No disciples, admirers or poems for me, but there’ll be plenty of sitting down together. With my friend since third class who has shaped this jaunt to Melbourne beautifully – in our Airbnb courtyard home; in cafes; at dinner on the Melbourne tram to celebrate her birthday; on the steam train into the Dandenongs. With my blogging friend DesleyJane over a hipster breakfast. With who knows who in the box of archives waiting for me at the State Library. High above “Carmen” as she stamps her feet and tosses her hair. With van Gogh and the wardrobe department of the Australian Ballet (although in the case of these two treats it will probably be standing together).
Then he turned inland, into steep and rugged mountain country where often ‘the forests were so thick that we couldn’t hear one bird cry, and under the trees it was so dark that it was like walking at midnight’.

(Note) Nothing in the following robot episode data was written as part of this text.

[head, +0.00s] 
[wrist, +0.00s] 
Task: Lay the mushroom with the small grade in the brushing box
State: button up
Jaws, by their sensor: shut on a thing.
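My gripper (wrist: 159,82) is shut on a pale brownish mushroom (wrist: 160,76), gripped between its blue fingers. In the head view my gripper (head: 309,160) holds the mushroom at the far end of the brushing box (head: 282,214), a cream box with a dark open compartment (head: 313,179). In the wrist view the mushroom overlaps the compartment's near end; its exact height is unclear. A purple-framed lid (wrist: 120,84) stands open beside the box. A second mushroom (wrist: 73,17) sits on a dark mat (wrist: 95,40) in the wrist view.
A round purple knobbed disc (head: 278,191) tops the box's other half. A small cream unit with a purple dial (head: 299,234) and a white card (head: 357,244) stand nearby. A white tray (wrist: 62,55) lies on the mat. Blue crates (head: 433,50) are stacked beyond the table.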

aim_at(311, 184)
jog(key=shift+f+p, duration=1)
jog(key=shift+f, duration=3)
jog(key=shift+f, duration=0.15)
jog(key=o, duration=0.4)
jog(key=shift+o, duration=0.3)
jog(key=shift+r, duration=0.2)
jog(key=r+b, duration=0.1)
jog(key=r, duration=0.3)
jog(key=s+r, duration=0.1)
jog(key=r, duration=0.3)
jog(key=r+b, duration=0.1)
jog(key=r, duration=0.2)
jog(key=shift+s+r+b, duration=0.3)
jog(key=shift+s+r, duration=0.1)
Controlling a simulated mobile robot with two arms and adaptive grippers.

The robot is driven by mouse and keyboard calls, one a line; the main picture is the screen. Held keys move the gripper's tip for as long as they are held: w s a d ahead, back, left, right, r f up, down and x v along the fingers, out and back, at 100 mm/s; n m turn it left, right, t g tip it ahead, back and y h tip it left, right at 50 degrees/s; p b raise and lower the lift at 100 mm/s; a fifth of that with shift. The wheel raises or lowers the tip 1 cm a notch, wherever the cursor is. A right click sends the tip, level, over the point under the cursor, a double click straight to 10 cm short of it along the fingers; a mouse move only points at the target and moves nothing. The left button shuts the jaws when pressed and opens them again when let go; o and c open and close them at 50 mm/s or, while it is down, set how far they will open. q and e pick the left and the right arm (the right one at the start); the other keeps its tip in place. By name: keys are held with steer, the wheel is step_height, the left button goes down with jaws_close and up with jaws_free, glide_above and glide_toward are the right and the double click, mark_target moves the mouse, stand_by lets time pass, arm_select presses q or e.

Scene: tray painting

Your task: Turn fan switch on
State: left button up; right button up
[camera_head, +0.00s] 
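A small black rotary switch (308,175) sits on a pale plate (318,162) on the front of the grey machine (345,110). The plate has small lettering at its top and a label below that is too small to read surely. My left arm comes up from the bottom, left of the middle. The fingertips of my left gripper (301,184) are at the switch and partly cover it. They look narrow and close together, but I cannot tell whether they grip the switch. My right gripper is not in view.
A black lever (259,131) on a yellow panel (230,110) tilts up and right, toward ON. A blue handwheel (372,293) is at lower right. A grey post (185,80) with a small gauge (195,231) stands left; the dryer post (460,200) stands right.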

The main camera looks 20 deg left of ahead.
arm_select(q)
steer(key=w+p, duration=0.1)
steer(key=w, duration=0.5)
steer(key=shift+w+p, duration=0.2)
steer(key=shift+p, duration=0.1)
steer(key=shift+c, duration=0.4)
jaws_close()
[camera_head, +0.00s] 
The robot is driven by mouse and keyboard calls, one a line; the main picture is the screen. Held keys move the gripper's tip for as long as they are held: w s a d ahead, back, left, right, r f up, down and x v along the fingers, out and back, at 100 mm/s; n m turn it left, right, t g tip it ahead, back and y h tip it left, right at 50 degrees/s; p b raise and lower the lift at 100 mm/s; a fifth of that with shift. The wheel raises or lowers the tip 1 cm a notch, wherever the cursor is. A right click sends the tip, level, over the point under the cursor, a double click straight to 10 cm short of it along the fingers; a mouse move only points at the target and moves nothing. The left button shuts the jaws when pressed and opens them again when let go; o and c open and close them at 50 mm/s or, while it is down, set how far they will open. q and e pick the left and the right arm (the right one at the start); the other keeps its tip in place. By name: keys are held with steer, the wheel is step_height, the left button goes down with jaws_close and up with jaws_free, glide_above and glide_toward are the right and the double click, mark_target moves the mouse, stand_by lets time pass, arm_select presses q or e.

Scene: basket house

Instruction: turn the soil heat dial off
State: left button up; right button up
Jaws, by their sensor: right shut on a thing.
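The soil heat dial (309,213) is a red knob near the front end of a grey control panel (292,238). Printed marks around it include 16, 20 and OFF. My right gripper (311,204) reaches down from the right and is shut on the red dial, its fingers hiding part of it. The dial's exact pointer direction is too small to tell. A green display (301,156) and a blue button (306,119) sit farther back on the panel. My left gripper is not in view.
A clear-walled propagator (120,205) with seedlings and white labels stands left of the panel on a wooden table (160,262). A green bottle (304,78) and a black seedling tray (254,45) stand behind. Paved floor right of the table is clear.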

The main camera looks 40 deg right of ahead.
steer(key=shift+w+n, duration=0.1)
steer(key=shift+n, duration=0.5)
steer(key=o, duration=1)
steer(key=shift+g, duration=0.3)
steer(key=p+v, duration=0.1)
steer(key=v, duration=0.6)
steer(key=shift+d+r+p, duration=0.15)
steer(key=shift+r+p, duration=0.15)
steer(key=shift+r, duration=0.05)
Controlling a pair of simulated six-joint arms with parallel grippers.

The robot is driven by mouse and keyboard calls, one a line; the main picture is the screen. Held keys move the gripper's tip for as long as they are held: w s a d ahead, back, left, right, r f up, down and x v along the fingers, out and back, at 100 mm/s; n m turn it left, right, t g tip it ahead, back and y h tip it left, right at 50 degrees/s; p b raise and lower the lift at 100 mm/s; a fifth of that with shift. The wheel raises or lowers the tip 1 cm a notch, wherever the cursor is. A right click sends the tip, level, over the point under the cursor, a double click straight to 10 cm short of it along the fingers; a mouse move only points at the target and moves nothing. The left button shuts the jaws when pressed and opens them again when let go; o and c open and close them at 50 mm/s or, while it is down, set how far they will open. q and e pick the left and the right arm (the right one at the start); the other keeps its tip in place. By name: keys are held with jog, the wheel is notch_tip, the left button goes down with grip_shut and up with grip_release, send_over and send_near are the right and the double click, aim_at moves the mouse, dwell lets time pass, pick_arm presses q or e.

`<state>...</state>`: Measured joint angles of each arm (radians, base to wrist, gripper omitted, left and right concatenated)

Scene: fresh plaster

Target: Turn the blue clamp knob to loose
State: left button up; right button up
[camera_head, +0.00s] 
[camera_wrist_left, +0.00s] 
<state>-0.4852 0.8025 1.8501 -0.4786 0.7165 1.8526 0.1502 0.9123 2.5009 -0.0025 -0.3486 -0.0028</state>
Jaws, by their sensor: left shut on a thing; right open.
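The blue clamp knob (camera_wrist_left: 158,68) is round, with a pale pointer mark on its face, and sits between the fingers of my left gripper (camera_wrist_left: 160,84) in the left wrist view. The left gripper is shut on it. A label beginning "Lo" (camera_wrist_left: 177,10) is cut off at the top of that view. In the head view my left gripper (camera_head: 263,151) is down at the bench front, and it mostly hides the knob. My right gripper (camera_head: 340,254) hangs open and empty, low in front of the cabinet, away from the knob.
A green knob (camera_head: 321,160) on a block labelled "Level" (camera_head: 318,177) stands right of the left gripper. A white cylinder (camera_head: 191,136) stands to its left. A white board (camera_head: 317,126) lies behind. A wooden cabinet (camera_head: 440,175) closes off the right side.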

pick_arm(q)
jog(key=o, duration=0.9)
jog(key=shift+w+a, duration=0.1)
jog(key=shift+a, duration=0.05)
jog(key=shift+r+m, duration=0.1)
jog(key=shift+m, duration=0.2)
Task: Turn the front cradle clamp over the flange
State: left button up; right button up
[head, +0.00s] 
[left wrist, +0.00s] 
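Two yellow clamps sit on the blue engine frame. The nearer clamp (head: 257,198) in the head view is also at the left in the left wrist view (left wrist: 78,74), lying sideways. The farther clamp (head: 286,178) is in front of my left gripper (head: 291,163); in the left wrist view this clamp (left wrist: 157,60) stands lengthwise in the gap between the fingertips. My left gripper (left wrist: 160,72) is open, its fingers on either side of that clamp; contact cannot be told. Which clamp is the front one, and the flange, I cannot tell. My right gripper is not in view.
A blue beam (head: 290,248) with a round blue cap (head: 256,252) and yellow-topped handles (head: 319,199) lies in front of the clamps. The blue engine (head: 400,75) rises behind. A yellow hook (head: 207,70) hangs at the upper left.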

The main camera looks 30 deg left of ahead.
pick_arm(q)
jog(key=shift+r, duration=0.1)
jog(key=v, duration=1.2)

One thing I can be sure of. It will never be midnight dark, not even midnight dark at full moon. It will be Warsaw bright. There will be birds, but my adventure will be a bit light on forests, unless I count afforestation by city buildings.
All this is by way of saying I’ll be an erratic presence in cyberspace for the next two weeks. I have no idea whether I’ll post or comment. So, all’s well, in case you’re likely to be concerned. I’m off adventuring.
I’ve appropriated, irreverently, an account of Basho’s journey, as channelled by Lesley Downes in “On the narrow road to the deep north”.